Viola Amherd poursuit imperturbablement son chemin. Malgré les critiques, elle peut tout de même se prévaloir d'un palmarès impressionnant: la victoire en votation sur les nouveaux avions de combat ou l'augmentation massive du budget de l'armée ne sont que deux acquis parmi d'autres. Mais son bilan est de plus en plus terni. 

La CDF ne souhaite pas en rester là, comme l'explique clairement son président, le conseiller national de l'Union démocratique du centre (UDC) Lars Guggisberg, à Blick. Les inquiétudes concernant les projets d'armement en difficulté sont trop grandes. L'organe de contrôle financier veut surveiller de plus près les fonctionnaires du DDPS, qui doit garantir une utilisation efficace des ressources. 

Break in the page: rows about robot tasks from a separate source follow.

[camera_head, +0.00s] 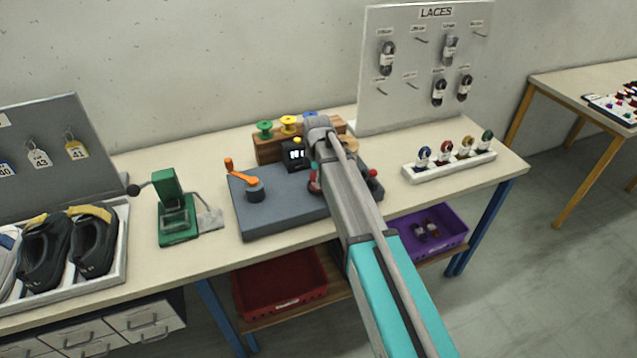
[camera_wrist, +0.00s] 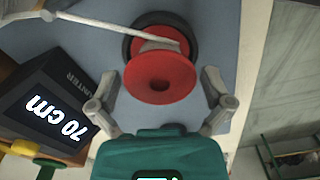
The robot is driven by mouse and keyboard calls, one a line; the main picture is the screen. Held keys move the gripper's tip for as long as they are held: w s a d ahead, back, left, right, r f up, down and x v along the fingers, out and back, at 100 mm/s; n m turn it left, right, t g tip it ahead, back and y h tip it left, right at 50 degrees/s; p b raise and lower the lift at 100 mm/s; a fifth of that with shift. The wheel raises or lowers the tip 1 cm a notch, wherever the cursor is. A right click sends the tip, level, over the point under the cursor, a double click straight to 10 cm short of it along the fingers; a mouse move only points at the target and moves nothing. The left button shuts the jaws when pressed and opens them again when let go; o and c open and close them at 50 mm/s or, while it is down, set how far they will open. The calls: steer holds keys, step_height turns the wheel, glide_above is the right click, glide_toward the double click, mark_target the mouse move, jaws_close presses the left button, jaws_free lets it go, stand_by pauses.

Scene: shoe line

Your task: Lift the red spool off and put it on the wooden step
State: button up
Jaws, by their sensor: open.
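The red spool (camera_wrist: 160,77) stands on a dark round base on the blue-grey machine bed in the wrist view, with a pale lace across its middle. In the head view only a red sliver (camera_head: 314,183) shows beside my arm. My gripper (camera_wrist: 160,88) is open, one finger on each side of the spool; I cannot tell whether they touch it. The wooden step (camera_head: 268,152) stands at the back of the table, behind the machine, holding a green spool (camera_head: 265,127), a yellow spool (camera_head: 288,122) and a blue one (camera_head: 310,115), partly hidden by my arm.
The black counter (camera_wrist: 52,105) reading 70 cm stands close beside my gripper. An orange crank (camera_head: 240,173) is on the left of the machine bed (camera_head: 285,205). A lace board (camera_head: 420,70) and a white spool rack (camera_head: 450,165) stand to the right.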

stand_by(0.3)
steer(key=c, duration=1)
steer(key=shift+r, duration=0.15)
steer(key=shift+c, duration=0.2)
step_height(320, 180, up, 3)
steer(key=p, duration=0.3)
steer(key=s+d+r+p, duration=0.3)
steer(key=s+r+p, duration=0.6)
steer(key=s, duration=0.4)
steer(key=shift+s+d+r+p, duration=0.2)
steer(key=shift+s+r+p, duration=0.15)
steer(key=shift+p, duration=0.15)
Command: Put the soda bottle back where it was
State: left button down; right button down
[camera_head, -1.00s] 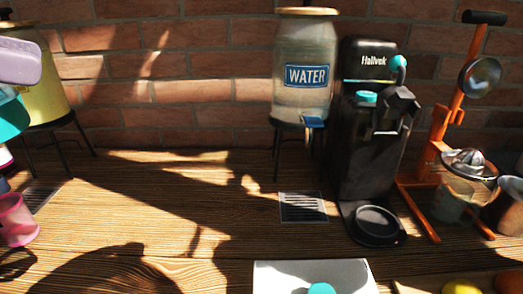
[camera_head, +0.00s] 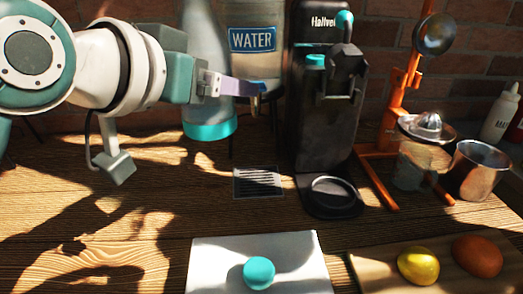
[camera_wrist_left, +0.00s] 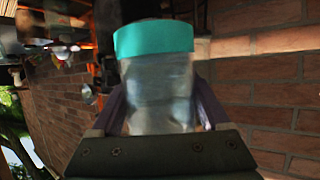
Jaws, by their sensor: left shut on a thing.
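The soda bottle (camera_head: 205,48) is clear with a teal base. My left gripper (camera_head: 228,85) is shut on its body and holds it nearly upright, raised above the table, left of the black soda machine (camera_head: 330,110). In the left wrist view the bottle (camera_wrist_left: 158,85) sits between the purple fingers, its teal base toward the top. The bottle's upper end is cut off in the head view. The machine has a teal knob and a round drip plate (camera_head: 333,192), with nothing standing on it. My right gripper is not in view.
The water dispenser (camera_head: 253,40) stands behind the bottle, with a grate (camera_head: 258,182) in front. An orange juicer (camera_head: 400,100) and metal cup (camera_head: 474,170) are right of the machine. A white board (camera_head: 215,265) with a teal ball-like piece (camera_head: 259,272) lies in front.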

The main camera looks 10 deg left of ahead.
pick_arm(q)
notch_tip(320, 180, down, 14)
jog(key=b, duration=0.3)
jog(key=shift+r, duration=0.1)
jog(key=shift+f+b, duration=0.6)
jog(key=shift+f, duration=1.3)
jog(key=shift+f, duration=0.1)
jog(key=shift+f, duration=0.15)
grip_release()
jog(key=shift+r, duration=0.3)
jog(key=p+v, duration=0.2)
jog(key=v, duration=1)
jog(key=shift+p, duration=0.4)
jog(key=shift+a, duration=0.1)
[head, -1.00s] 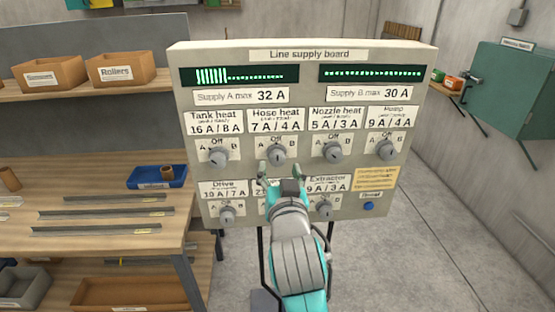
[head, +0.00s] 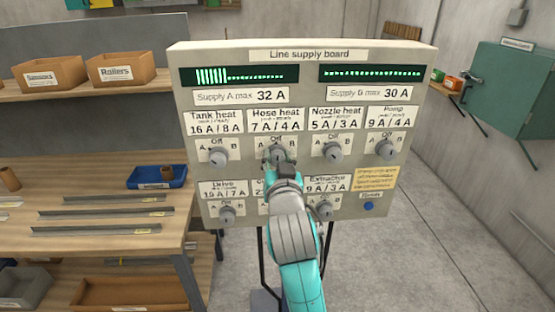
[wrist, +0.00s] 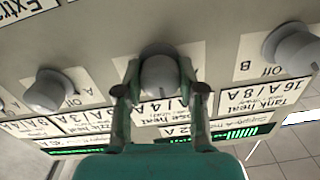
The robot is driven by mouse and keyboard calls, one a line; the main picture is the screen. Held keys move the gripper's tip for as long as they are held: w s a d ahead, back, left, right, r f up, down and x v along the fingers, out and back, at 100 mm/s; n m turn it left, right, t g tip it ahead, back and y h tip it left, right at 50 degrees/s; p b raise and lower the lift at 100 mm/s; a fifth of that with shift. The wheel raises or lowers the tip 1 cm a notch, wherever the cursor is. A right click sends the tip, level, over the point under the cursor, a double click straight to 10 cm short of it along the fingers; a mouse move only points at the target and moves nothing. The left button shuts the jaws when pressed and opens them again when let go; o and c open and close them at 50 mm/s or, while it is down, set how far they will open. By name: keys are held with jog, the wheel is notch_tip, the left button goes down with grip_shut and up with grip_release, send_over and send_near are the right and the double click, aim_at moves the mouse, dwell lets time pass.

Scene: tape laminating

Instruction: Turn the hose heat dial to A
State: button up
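The hose heat dial (head: 277,153) is a grey round knob on the line supply board (head: 310,207), under the label "Hose heat 7 A / 4 A". It has "Off" above it and A to its left in the head view. In the upside-down wrist view, the dial (wrist: 158,73) sits between the two fingers of my gripper (wrist: 159,72). The fingers lie close along both sides of it and look closed on it. In the head view, my gripper (head: 280,168) partly covers the dial, and its pointer cannot be read.
The tank heat dial (head: 218,157) and nozzle heat dial (head: 333,151) flank it. My arm covers part of the lower row, between the drive dial (head: 227,214) and extractor dial (head: 324,208). The supply A display (head: 240,75) shows several tall bars; the supply B display (head: 370,72) shows only low marks.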

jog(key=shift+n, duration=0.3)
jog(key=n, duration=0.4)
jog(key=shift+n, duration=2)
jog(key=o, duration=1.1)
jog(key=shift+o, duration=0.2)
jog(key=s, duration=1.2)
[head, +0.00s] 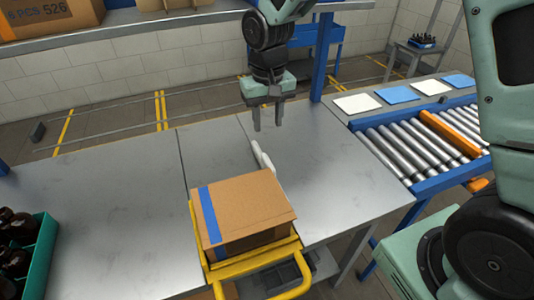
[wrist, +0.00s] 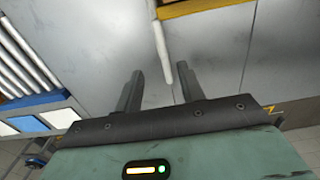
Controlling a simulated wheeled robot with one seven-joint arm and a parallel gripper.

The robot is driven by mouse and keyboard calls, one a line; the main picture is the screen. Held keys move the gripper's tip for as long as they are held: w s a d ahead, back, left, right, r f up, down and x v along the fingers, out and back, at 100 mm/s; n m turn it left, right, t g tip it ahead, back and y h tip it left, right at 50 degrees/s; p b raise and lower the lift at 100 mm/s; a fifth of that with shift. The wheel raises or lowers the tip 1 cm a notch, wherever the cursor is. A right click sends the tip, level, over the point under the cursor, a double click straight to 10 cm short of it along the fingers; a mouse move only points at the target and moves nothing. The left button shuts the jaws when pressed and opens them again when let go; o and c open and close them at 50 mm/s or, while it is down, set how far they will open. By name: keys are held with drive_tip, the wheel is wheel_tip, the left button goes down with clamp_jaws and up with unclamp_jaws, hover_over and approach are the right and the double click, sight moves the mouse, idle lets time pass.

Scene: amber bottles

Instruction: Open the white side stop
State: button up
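The white side stop (head: 262,158) is a slim white bar on the grey metal table, beside the far right edge of a cardboard box. In the wrist view the white stop (wrist: 159,42) runs down from the top edge, its rounded end lying between my fingers in the picture. My gripper (head: 267,127) is beyond the far end of the stop, fingers pointing down, and appears apart from it. In the wrist view my gripper (wrist: 160,82) has its two fingers spread with nothing held. The near part of the stop is hidden by the box.
The cardboard box (head: 255,210) with blue tape sits in a yellow frame (head: 263,260) at the table's front. A green crate (head: 40,257) of dark bottles is at left. A roller conveyor (head: 400,150) with blue rails is at right. The grey table (head: 110,190) is clear left of the box.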

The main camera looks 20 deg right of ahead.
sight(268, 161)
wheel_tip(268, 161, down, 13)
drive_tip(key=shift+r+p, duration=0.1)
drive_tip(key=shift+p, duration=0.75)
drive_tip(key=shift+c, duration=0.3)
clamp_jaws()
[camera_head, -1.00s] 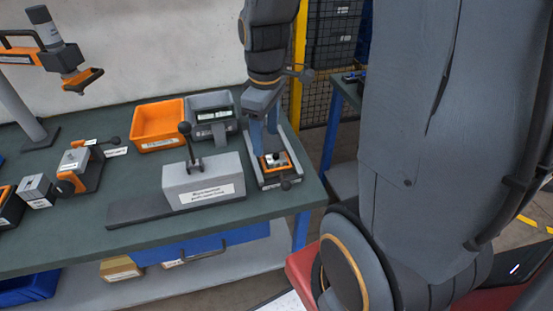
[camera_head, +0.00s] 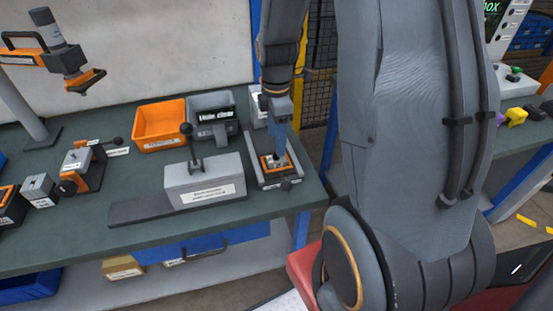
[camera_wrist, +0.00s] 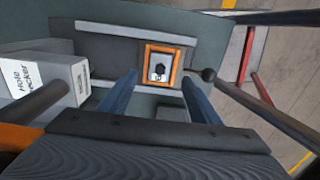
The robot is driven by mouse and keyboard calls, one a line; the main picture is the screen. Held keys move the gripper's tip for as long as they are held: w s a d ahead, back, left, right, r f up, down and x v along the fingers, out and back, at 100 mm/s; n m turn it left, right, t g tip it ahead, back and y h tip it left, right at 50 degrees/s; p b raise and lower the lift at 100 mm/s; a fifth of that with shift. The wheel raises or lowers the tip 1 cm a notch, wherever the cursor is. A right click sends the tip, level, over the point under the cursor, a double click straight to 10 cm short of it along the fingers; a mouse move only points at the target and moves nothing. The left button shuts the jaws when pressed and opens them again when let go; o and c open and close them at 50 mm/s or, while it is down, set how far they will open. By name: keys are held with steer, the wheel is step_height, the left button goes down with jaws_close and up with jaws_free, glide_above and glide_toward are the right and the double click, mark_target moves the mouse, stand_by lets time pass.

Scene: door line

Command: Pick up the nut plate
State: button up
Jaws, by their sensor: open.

Mais le DDPS doit aussi renforcer lui-même «avec force» sa surveillance et son pilotage. Pour cela, les services compétents doivent être dotés de plus de moyens si nécessaire. Même au sein de l'armée, on a l'impression qu'Armasuisse ne dispose tout simplement pas des ressources nécessaires pour pouvoir maîtriser toutes les acquisitions comme prévu. Dès la mi-février, Viola Amherd devra justifier comment elle entend maîtriser tous ces problèmes évoqués. 

Interrogé à ce sujet, le DDPS dit avoir pris connaissance de la lettre. Et d'ajouter qu'il répondra bien entendu à la demande de la délégation d'aborder les thèmes mentionnés dans le cadre de la prochaine discussion.